▸ TO BE DONE:
In the listing below, find every line with the string "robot" and pull it out.

════════════════

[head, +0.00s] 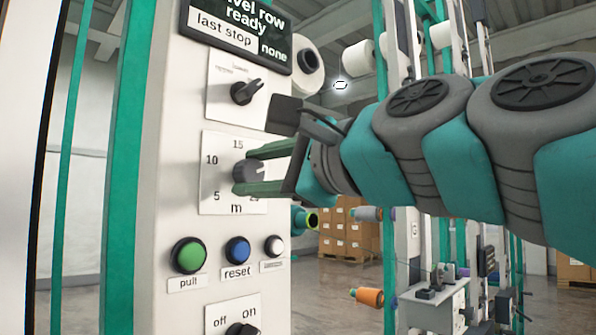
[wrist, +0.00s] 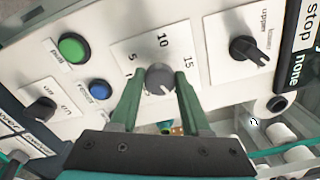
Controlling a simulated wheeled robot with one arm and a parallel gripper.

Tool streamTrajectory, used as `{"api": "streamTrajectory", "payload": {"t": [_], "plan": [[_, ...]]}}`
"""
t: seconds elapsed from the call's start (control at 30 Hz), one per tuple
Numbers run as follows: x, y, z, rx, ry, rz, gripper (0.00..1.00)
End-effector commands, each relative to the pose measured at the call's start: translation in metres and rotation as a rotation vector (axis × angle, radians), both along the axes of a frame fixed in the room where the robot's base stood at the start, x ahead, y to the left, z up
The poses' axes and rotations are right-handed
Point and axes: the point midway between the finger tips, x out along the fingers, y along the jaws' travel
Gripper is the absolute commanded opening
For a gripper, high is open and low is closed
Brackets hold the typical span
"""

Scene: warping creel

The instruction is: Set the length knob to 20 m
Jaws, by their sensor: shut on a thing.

════════════════

▸ TASK SOLUTION:
Controlling a simulated wheeled robot with one arm and a parallel gripper.
End-effector commands, each relative to the pose measured at the call's start: translation in metres and rotation as a rotation vector (axis × angle, radians), both along the axes of a frame fixed in the room where the robot's base stood at the start, x ahead, y to the left, z up

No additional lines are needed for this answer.